When to Use Each Format

Use Traditional TV When:

Your target audience is broad and geographically focused. You need maximum reach in a specific market quickly. Your brand strategy prioritizes authority, trust, and mainstream credibility. You have the budget to maintain consistent frequency over time.

Use Digital Video When:

You need precise audience targeting beyond basic demographics. You require detailed performance tracking and optimization. Your budget is limited and you need to maximize every dollar. You are running performance-focused campaigns with clear conversion goals.

Use CTV When:

You want the authority and viewing experience of TV with digital targeting. You serve a specific geographic area or demographic. You want measurable TV advertising with attribution tracking. Your budget allows for professional production but not traditional broadcast rates.

The Integrated Approach

The most effective video advertising strategies do not choose one format — they integrate multiple formats for different purposes within a cohesive strategy.

CTV and traditional TV build brand awareness and authority, creating the "heard of them" effect that makes all downstream marketing more effective. Digital video on YouTube and social platforms captures interest and drives consideration, using retargeting to re-engage users who have been exposed to TV campaigns. Performance video ads on social platforms drive bottom-of-funnel conversions, converting the awareness built by TV and CTV into measurable actions.

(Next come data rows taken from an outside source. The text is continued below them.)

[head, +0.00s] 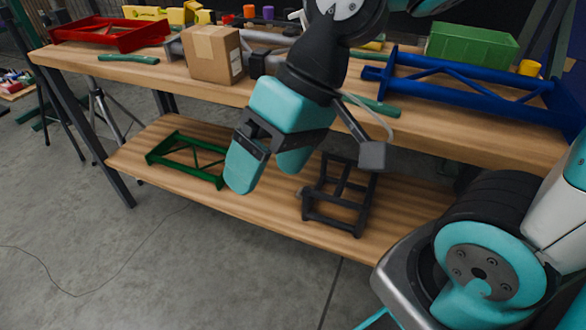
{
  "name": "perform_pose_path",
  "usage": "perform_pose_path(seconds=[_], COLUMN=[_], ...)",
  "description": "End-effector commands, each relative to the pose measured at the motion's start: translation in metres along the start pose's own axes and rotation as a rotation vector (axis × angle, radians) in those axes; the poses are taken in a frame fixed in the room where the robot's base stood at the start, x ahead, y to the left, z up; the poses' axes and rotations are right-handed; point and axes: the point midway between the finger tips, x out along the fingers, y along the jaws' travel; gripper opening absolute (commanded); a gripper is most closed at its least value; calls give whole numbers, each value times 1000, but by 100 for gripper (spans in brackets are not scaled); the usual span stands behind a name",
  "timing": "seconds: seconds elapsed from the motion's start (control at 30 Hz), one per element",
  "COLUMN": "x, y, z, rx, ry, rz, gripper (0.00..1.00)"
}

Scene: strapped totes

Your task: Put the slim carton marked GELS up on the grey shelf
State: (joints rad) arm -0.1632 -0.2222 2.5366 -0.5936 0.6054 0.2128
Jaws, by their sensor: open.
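No carton with a readable GELS mark shows in the head view, and I see no grey shelf. A brown cardboard box (213,55) stands upright on the wooden bench top; it has a small white label on its right side, too small to read, and looks blocky rather than slim. My gripper (268,172) hangs in front of the bench, fingers pointing down, to the right of and nearer than the box. Its two teal fingers are apart, with nothing seen between them. The arm hides part of the bench top.
The wooden bench (440,135) has a lower board (265,205) holding a green frame (187,158) and a black frame (340,195). On top are a red frame (110,35), a blue frame (470,85) and a green bin (472,46). Grey floor (150,260) in front is open.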

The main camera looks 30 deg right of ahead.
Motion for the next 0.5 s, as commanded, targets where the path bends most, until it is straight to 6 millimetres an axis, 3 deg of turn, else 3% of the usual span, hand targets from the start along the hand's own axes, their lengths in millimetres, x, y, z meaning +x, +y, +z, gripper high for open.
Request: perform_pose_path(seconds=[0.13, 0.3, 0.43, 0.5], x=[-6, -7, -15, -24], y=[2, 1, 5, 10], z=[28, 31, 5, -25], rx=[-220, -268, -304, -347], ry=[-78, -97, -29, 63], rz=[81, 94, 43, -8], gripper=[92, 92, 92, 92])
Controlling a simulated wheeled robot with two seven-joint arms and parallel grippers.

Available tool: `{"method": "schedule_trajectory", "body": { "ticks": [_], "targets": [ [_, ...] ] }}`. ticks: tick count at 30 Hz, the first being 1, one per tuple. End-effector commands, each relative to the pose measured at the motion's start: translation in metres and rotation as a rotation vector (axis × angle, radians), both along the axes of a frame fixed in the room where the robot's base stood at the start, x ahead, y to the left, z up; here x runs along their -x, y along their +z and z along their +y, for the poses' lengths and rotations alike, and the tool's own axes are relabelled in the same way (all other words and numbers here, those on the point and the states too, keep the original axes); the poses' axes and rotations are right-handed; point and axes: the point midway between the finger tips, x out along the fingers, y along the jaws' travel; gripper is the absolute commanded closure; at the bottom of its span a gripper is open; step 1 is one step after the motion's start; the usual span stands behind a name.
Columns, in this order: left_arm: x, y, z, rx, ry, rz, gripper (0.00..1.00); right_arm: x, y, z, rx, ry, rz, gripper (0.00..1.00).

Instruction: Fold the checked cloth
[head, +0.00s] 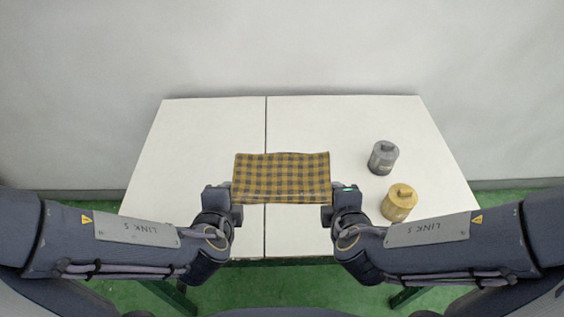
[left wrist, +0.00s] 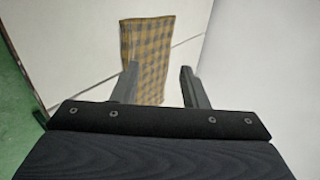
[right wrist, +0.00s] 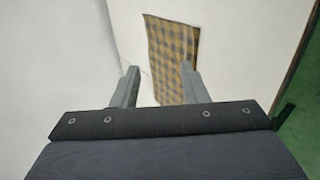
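The yellow and dark checked cloth (head: 281,178) lies on the white table as a wide rectangle; its far edge is slightly uneven. It also shows in the left wrist view (left wrist: 146,45) and the right wrist view (right wrist: 172,45). I cannot tell how many layers it has. My left gripper (head: 236,203) is at the cloth's near left corner and my right gripper (head: 327,205) at its near right corner. Both wrist views show the fingers apart with nothing gripped between them. In each, one finger overlaps the cloth. Whether the fingers touch it is unclear.
A grey lidded canister (head: 383,158) and a yellow lidded canister (head: 399,204) stand on the right of the table (head: 200,140), the yellow one close to my right forearm. The table's left and far parts are clear. A dark seam runs across the tabletop.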

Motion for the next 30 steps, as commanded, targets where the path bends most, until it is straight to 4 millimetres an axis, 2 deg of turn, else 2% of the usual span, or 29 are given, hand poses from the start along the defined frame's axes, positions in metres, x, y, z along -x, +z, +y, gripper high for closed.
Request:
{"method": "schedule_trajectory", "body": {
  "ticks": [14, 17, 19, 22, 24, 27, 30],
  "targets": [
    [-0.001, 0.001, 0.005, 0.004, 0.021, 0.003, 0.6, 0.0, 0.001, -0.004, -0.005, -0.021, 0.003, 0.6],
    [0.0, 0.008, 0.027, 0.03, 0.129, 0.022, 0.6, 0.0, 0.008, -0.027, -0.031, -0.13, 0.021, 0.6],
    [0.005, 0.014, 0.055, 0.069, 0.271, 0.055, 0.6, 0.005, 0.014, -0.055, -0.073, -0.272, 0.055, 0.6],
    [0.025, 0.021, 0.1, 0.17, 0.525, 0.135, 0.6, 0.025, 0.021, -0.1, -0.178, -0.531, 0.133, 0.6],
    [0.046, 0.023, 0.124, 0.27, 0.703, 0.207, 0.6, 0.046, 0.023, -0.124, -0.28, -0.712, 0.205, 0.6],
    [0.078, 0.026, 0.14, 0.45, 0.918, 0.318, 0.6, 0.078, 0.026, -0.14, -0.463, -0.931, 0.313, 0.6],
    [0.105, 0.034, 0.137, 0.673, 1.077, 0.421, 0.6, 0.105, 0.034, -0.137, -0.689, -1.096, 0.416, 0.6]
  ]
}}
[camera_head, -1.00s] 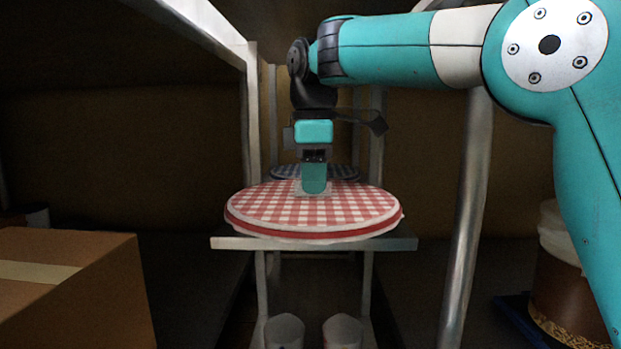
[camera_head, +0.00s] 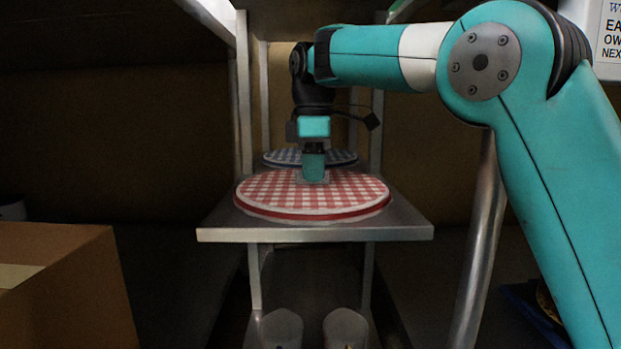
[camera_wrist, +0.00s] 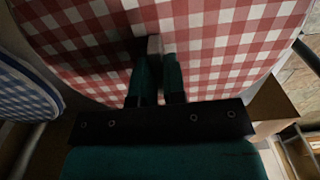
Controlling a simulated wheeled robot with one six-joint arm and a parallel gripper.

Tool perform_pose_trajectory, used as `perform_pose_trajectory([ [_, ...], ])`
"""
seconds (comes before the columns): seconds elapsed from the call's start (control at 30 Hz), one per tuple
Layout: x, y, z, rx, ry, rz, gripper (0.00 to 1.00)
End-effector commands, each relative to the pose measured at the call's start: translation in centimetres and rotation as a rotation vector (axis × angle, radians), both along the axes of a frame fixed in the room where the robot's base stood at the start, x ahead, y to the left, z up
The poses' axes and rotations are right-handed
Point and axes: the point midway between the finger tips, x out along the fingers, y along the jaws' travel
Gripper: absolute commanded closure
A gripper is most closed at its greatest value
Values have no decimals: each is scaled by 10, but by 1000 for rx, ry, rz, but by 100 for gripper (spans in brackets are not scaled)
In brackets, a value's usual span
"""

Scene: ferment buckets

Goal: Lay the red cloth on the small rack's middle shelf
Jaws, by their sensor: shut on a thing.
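The red cloth (camera_head: 265,192) is a round red-and-white checked disc with a darker red rim; it also fills the top of the wrist view (camera_wrist: 225,45). My gripper (camera_head: 313,178) points down at its middle. In the wrist view my gripper's fingers (camera_wrist: 155,75) are shut on a small pale tab on the cloth. The cloth lies level over the small rack's middle shelf (camera_head: 315,234), behind its front edge. I cannot tell whether it touches the shelf.
A blue checked round cloth (camera_head: 280,157) is behind the red one, also at left in the wrist view (camera_wrist: 22,92). Two pale cups (camera_head: 282,328) (camera_head: 345,328) stand below. Rack posts (camera_head: 244,90) flank the shelf. A cardboard box (camera_head: 60,285) is at left, a metal pole (camera_head: 482,220) at right.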

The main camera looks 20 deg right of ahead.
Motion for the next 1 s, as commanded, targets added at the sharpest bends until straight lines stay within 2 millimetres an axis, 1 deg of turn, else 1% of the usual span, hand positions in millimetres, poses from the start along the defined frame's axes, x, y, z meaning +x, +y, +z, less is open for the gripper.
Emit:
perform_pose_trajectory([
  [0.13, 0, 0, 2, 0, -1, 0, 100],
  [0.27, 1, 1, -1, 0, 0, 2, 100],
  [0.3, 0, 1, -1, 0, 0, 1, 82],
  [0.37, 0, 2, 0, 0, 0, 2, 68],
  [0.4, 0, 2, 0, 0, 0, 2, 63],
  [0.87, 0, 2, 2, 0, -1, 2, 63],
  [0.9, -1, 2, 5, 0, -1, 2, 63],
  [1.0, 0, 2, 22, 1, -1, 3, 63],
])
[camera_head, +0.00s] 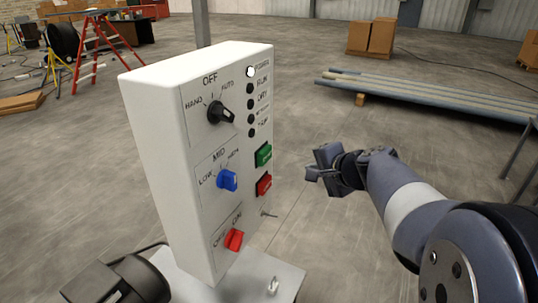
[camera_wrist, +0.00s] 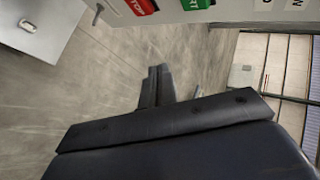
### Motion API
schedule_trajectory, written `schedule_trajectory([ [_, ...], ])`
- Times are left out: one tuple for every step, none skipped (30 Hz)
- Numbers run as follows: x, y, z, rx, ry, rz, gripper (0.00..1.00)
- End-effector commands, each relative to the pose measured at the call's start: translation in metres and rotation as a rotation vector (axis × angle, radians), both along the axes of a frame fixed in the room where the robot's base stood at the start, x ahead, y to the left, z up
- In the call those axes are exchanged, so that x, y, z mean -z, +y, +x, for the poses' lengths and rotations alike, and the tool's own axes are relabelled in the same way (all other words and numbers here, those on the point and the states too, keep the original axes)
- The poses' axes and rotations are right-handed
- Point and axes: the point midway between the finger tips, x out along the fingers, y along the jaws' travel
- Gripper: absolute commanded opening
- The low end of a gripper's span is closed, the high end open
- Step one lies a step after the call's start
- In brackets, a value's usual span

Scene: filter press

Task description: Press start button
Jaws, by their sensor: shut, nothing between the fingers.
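The white control box (camera_head: 155,160) stands at the centre left of the head view. Its green start button (camera_head: 263,154) is on the right part of its face, above the red stop button (camera_head: 264,185). In the wrist view, the green button (camera_wrist: 197,4) and the red button (camera_wrist: 142,6) show at the top edge, partly cut off. My gripper (camera_head: 312,174) is to the right of the buttons, apart from the box, with its fingers shut and empty. Its fingers also show in the wrist view (camera_wrist: 157,85), below the buttons in the picture.
The box carries a black knob (camera_head: 219,112), a blue knob (camera_head: 228,180) and a red switch (camera_head: 234,239). A key-like part (camera_head: 269,214) sticks out below the stop button. Long beams (camera_head: 420,95) lie behind on the floor. Open floor surrounds the box's right side.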

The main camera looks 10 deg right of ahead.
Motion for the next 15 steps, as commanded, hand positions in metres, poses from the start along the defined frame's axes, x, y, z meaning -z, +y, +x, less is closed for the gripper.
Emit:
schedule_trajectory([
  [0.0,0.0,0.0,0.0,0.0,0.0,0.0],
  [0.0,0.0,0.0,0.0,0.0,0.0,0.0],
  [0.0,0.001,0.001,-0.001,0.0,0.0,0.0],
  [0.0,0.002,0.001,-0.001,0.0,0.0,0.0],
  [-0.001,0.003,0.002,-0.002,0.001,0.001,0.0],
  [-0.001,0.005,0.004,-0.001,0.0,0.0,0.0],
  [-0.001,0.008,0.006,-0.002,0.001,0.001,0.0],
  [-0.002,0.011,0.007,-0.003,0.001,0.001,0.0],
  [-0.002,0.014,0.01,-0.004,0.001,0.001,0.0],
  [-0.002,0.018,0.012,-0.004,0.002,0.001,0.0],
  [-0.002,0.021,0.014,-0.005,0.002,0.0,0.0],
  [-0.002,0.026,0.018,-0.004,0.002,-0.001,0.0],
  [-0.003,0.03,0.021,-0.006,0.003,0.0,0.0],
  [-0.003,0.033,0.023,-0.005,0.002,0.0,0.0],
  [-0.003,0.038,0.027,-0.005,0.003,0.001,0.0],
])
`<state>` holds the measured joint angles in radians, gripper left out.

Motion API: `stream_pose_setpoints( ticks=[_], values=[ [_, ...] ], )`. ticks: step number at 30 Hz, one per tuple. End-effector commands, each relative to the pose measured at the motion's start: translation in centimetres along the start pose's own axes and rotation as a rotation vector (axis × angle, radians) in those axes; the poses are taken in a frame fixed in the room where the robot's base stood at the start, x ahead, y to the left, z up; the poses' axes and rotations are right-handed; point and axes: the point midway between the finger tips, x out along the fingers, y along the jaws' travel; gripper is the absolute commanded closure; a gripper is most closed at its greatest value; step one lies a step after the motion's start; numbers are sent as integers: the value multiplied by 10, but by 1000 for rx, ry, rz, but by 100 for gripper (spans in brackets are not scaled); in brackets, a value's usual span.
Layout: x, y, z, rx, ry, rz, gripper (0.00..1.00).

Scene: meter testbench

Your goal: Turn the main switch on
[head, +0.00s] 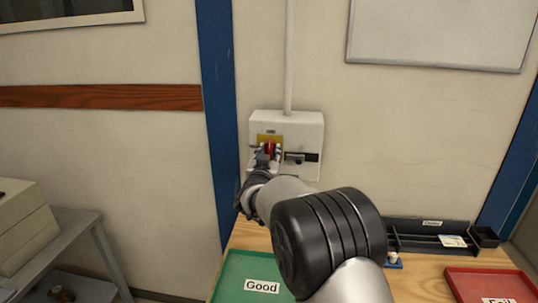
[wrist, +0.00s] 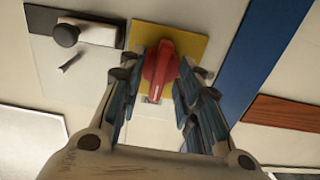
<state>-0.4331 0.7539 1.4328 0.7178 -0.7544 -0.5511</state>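The main switch is a red handle (wrist: 159,66) on a yellow plate (wrist: 190,44), set in a pale box (head: 314,132) on the wall. In the wrist view the red handle lies between my gripper's two fingers (wrist: 158,88). A gap shows between the handle and the fingers, mostly on the right side; contact on the left side is hard to tell. In the head view my gripper (head: 268,155) is in front of the box and partly hides the handle and plate.
A black knob (wrist: 66,35) on a dark strip sits beside the yellow plate. A conduit (head: 289,60) rises from the box. Below are a wooden table with a green tray (head: 235,275) marked Good, a red tray (head: 480,283) and a black organizer (head: 405,240). A blue post (head: 216,90) stands left.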

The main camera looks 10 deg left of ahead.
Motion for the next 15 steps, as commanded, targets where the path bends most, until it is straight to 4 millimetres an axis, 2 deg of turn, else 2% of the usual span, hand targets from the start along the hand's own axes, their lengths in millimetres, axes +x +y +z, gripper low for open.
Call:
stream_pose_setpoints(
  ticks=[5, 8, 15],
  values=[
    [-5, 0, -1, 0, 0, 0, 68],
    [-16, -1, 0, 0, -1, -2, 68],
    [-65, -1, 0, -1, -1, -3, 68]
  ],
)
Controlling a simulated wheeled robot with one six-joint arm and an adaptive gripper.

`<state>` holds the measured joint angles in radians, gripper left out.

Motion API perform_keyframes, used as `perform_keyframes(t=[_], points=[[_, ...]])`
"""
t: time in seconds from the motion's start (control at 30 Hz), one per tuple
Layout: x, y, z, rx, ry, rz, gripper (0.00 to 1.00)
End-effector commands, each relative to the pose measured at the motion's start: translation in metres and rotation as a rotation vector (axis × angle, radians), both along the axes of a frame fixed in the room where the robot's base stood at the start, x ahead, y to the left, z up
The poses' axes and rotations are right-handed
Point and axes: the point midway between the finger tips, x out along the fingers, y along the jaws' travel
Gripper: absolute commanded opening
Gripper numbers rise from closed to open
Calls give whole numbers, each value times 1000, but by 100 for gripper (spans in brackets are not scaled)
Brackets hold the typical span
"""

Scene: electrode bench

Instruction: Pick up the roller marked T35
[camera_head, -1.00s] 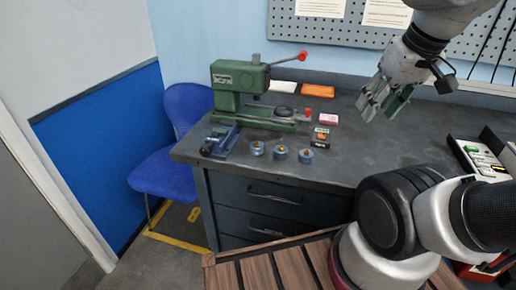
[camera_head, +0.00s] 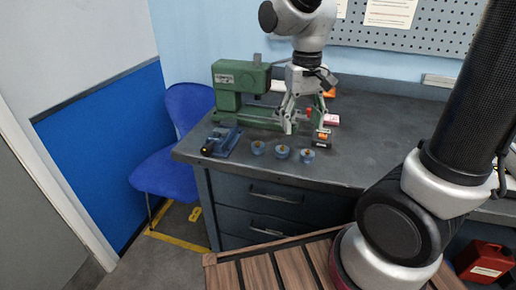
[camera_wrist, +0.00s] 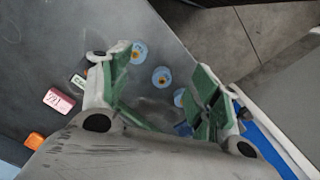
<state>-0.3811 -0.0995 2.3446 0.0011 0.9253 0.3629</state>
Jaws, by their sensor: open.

This integrated approach ensures that video advertising contributes to both long-term brand building and short-term revenue generation. The businesses that treat these formats as complementary rather than competitive consistently outperform those that rely on any single channel.

The Bottom Line

The question is not "TV or digital" — it is "how do we use each format to its strength?" Traditional TV builds authority and mass awareness. Digital video drives precise targeting and measurable conversions. CTV bridges the gap, offering the best qualities of both. The right mix depends on your business, budget, and growth stage, but the most successful brands invest across the spectrum.